VILLA TATUAJE
Durante sus últimos años Jean Cocteau se refugió en la Costa Azul en una mansión que llenó de murales.
Cuando llegué a Santo Sospir, en el verano de 1950, pinté uno de sus muros”, recordaba Jean Cocteau (Francia, 1889-1963). “Ya me avisó Matisse: si pintas la pared de una casa debes seguir con el resto. Estaba en lo cierto”. Cuatro meses después el francés había marcado con sus inconfundibles trazos todas las habitaciones de esta villa en Saint-jean-cap-ferrat, un pueblo de la Costa Azul, incluidas puertas, muebles y lámparas. “Dibujé sobre la piel de la vivienda como si la tatuase”. Para entender lo que para el artista era un poema visual sobre una construcción que no era suya, hay que remontarse a 1946. Ese año el banquero americano Alec Weisweiller le dio las llaves de este chalet a su mujer Francine para cumplir la promesa que le había hecho cuando le llamaron a filas en la II Guerra Mundial: “Si regreso sano y salvo te regalaré la mansión de tus sueños”. Cumplió.
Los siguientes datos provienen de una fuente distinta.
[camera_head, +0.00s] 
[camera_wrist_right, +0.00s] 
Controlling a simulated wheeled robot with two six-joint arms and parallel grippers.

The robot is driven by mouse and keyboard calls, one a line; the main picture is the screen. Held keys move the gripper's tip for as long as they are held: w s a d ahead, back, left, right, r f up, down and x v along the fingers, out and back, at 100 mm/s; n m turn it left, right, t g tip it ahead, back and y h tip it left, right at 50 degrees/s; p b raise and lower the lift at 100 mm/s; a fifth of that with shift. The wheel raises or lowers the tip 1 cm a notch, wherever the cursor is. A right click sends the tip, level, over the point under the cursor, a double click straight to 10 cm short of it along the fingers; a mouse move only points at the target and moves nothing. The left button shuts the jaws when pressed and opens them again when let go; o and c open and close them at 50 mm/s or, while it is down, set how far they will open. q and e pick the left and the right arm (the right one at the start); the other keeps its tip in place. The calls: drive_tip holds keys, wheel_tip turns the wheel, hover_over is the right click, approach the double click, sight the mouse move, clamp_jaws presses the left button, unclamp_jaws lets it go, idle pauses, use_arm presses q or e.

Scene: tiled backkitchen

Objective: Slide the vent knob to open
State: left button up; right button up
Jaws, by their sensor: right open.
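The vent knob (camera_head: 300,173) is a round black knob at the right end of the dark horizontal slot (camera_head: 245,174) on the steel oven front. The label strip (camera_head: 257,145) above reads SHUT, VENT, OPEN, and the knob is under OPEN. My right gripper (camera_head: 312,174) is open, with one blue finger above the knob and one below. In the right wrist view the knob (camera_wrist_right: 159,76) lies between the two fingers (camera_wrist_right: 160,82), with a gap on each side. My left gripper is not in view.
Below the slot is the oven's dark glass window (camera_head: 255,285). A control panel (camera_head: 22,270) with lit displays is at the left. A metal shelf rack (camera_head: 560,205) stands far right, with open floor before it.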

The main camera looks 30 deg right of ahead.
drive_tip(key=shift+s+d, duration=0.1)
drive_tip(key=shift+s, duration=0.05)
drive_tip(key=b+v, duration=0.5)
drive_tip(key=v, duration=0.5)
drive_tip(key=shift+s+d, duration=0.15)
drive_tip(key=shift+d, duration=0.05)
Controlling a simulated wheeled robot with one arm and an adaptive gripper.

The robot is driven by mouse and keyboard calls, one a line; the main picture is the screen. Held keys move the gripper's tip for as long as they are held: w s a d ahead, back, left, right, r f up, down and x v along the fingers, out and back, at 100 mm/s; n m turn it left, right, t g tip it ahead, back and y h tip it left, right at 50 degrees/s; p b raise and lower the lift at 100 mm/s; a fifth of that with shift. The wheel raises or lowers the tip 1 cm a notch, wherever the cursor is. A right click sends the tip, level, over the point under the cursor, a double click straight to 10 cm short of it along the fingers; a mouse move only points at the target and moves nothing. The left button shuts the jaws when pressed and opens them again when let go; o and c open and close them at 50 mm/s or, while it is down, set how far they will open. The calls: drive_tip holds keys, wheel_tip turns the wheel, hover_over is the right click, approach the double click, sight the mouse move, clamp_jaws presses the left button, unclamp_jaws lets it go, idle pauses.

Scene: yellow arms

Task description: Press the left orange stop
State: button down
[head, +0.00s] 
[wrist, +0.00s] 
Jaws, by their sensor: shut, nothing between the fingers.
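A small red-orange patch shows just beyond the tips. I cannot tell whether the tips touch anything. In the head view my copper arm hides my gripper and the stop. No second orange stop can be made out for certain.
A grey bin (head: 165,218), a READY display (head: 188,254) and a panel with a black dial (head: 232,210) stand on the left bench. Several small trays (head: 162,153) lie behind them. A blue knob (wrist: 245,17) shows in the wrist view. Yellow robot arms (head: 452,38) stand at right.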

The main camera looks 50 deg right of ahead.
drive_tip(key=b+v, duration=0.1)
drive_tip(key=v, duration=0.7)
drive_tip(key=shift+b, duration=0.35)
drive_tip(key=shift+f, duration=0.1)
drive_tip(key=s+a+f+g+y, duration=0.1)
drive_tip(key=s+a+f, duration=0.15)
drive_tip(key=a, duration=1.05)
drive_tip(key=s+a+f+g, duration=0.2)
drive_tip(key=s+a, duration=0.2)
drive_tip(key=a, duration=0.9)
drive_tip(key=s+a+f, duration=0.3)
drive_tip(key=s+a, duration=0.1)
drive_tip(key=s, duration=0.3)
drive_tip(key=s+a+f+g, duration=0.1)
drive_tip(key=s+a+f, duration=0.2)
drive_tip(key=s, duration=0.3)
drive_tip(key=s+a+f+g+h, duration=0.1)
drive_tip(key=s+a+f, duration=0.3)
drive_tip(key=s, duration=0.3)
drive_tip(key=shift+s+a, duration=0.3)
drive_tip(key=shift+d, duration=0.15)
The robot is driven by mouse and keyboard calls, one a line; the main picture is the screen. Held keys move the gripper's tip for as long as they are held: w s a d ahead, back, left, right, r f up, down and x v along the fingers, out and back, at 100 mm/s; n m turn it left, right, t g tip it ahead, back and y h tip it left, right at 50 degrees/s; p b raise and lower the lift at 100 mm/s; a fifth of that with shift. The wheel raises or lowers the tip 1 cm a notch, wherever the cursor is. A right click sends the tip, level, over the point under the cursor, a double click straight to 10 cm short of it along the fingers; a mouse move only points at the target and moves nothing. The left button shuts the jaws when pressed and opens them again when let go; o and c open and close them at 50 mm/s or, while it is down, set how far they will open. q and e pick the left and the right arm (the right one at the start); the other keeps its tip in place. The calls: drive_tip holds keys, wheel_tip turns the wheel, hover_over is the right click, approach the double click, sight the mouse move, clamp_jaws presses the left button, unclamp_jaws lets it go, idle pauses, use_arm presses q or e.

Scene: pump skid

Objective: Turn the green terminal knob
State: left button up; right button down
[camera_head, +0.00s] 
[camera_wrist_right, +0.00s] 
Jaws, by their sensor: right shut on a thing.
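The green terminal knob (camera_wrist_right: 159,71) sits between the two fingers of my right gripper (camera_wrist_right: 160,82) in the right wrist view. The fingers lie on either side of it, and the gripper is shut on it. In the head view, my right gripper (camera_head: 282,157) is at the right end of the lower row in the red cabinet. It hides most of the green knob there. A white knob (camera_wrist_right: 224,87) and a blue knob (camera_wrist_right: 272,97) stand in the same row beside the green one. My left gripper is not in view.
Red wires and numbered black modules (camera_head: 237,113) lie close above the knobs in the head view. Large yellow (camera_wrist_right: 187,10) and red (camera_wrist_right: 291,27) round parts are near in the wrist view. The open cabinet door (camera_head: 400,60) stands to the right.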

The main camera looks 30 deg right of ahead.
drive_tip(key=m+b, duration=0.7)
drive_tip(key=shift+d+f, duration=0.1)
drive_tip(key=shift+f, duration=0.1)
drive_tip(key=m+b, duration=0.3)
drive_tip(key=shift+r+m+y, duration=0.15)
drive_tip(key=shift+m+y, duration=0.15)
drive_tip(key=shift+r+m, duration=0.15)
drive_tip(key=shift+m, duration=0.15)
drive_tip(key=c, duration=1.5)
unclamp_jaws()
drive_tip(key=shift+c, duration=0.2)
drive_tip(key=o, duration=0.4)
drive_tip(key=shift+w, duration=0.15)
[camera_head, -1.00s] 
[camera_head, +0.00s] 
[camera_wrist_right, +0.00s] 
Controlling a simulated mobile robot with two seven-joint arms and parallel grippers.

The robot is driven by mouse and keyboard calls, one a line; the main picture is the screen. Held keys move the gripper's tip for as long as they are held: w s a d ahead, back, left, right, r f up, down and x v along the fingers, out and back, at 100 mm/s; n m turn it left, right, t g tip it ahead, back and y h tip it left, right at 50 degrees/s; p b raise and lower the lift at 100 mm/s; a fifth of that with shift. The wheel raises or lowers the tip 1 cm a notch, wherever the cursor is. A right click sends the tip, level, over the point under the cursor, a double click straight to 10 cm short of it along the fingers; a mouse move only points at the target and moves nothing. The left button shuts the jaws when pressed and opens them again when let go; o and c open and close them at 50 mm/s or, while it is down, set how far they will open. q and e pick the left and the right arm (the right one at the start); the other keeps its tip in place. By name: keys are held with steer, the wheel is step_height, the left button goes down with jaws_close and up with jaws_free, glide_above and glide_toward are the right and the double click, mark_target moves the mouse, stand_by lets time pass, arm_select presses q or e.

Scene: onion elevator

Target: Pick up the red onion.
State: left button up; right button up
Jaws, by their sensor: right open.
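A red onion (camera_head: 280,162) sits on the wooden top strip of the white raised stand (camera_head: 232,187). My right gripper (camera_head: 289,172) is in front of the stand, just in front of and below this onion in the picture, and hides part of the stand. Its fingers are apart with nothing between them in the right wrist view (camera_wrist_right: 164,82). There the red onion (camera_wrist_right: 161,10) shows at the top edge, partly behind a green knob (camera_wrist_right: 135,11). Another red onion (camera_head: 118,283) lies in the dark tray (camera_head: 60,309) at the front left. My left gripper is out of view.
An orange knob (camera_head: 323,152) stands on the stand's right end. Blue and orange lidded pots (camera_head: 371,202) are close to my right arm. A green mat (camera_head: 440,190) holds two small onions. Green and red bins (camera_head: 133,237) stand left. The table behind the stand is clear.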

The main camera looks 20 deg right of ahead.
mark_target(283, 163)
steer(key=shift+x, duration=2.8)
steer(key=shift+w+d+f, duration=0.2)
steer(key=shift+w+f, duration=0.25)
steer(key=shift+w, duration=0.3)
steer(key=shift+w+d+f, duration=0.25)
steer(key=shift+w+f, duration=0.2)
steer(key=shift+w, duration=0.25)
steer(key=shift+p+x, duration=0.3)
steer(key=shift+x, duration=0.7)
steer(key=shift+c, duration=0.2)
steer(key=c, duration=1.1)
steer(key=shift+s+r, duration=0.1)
Del interiorismo se encargó una gran amiga de esta, Madeleine Castaing, quien también había decorado el resto de sus propiedades. Aquí dio vía libre a sus obsesiones: textiles tropicales y muebles de bambú para el salón y comedor, alfombras de leopardo en las escaleras y en el piso de abajo y colores marinos presentes en casi todas las habitaciones. En 1949, tres años después de su inauguración, Francine, apasionada de la cultura (fue mecenas de Saint Laurent), viajó a París para acudir al rodaje de Les enfants terribles de Cocteau y conocer a su autor, que también era quien la llevaba al cine. Tuvieron un flechazo, obviamente platónico, y ella se ofreció a ser su productora y a acogerle en su refugio en la costa. Un idilio que duró hasta 1962, tiempo en el que el artista prácticamente residió allí. Casi como una travesura, Francine le propuso que cogiera pinceles, lápices... y que grabase los muros a su antojo. Empezó por el salón, donde representó sobre la chimenea el mito del Sol entre las dos torres de Apolo. La hija del matrimonio, Carole, recuerda en su libro Je
l’appelais Monsieur Cocteau: “Decía que había demasiado silencio en las paredes”. En su habitación plasmó el mito de Las bacantes, representado por dos serpientes que, según Jean, ayudarían a la pequeña en los estudios. Los otros tres dormitorios los reservó para Dioniso, Narciso y la diosa Eco y Diana sorprendida por Acteón. La luz, el mar y la privacidad hicieron que aquí también se cobijaran la Dietrich y la Garbo o Picasso, quien a su vez dejó su firma (en mucha menor medida) sobre el yeso. Desde 2007 es un monumento histórico protegido. Así se cumplía el deseo del artista, ya que aquí encontró parte de la cura al dolor que le habían producido el Holocausto y la bomba de Hiroshima. “Hemos intentado vencer el espíritu de destrucción que domina nuestra era. He decorado paredes que los hombres solo sueñan con destruir. Tal vez el amor por nuestro trabajo la proteja de las bombas”, dijo. El arte en ocasiones es el mejor escudo contra la barbarie.